Recognizing that representation depends on physical relationships between the object (or state of affairs) represented and the system doing the representing seems to me to be crucial to fully embracing naturalism. It’s not just a semantic issue (well, actually, it is just a semantic issue, in that its an issue about semantics, but you get what I mean).
And I don’t know what you mean when you say “If the brain can’t tell...”. Not only does the Boltzmann brain lack the information that Barack Obama is President, it cannot even form the judgment that it possesses this information, since that would presuppose that it can represent the content of the belief. So in this case, I guess my brain can tell that I have the relevant evidence, and the Boltzmann brain cannot, even though they are in the same state.
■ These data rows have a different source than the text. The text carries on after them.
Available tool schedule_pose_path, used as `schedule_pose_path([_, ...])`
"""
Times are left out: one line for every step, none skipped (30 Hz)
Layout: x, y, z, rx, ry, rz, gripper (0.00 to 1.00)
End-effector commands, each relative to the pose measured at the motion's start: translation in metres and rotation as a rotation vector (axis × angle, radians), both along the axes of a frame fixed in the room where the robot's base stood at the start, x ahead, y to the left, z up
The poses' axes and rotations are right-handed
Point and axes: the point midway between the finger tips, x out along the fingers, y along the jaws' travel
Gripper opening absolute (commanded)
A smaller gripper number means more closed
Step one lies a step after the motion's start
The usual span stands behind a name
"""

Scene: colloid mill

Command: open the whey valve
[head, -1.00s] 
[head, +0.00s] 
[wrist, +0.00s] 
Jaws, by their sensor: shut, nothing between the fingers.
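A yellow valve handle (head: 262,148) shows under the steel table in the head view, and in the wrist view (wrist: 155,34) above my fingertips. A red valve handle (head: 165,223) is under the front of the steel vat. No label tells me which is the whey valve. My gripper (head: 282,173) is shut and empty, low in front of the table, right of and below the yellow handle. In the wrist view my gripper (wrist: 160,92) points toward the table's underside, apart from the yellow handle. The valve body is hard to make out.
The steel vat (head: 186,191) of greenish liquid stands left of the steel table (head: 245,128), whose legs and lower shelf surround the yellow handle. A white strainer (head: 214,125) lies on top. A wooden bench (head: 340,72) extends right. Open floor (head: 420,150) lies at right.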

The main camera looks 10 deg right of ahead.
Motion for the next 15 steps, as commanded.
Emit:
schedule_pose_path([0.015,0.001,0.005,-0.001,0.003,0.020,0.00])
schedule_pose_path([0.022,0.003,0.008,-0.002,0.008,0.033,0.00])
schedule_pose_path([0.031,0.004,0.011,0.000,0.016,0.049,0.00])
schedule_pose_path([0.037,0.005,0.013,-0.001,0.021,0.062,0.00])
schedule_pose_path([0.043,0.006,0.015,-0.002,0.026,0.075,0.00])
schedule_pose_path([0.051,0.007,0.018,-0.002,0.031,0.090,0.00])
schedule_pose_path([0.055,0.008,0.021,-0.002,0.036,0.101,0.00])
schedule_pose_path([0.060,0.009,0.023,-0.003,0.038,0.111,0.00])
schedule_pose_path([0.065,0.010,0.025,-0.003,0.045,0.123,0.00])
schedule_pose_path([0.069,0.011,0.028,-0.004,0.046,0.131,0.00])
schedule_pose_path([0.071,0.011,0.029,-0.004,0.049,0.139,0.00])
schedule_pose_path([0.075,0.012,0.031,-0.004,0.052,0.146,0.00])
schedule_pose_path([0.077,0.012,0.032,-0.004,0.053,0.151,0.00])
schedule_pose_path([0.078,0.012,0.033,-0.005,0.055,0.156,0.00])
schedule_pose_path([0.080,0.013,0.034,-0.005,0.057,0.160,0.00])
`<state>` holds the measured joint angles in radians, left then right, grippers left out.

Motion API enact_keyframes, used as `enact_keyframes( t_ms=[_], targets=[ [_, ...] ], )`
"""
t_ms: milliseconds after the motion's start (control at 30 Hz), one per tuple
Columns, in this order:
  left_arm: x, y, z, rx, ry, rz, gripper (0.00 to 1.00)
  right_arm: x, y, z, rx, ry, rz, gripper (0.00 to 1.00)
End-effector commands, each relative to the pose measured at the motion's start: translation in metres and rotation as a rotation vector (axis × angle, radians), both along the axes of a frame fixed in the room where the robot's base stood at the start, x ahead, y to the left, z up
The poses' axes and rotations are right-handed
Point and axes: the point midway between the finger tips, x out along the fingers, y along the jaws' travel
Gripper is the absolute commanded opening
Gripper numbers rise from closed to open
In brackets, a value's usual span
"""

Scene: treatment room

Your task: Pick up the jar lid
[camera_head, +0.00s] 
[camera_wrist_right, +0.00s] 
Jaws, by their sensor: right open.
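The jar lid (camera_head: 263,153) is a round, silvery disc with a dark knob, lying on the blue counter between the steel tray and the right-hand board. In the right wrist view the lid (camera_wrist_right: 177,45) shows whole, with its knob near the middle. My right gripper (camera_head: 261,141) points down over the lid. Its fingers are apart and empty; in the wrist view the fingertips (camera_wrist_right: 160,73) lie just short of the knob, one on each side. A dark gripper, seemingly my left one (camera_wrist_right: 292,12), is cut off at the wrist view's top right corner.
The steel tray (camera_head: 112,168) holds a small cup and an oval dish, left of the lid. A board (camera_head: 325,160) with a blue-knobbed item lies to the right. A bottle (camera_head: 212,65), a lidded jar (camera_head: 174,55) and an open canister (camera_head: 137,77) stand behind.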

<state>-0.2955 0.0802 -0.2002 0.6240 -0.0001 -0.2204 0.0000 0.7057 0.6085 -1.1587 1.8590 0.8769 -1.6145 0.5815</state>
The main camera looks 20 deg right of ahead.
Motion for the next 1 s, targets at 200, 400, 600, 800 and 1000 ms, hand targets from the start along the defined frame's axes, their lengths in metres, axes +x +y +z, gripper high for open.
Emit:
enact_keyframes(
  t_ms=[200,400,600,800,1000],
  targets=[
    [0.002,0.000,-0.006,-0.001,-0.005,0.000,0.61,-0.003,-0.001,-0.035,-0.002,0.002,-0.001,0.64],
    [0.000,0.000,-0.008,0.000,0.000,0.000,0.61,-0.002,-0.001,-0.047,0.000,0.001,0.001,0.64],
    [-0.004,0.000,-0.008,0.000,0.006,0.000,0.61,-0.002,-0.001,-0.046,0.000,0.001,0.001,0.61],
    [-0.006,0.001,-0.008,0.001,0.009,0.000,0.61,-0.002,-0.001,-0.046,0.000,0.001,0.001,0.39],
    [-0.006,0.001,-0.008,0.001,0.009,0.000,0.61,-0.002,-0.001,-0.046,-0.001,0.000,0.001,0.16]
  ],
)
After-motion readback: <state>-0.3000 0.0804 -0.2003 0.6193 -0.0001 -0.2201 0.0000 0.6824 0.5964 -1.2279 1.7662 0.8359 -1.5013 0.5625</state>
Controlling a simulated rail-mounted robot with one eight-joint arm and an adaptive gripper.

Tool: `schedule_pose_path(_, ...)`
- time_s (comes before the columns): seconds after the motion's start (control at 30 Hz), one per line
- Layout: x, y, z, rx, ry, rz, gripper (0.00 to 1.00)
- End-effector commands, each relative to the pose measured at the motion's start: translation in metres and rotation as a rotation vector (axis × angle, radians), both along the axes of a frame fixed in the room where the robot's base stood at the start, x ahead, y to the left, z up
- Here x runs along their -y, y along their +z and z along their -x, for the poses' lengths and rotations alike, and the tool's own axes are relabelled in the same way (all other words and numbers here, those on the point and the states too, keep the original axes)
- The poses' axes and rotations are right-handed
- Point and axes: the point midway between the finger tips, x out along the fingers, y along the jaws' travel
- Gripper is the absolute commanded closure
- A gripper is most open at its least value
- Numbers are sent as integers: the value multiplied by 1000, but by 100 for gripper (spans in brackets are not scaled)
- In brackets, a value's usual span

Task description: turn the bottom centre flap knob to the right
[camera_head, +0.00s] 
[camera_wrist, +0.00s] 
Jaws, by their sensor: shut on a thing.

Or did you mean something about identical phenomenal experience by “the brain can’t tell...”? That just begs the question.
The Boltzmann brain would not be using my logic. In my post, I refer to a number of things to which a Boltzmann brain could not refer, such as Boltzmann. I doubt that one could even call the brain states of a Boltzmann brain genuinely representational, so the claim that it is engaged in reasoning is itself questionable. I am reminded here of arguments against pancomputationalism. A Boltzmann brain isn’t reasoning about cosmology for the same sort of reason that a rock isn’t playing tic-tac-toe. The existence of an isomorphism between it and some system that is reasoning about cosmology (or playing tic-tac-toe) is insufficient.
Do beliefs feel differently from the inside if they are internally identical, but don’t correspond to the same outside world?
I’m pretty sure identical brain states feel the same from the inside. I’m not sure that it feels like anything in particular to have a belief. What do you think about what I say in this comment?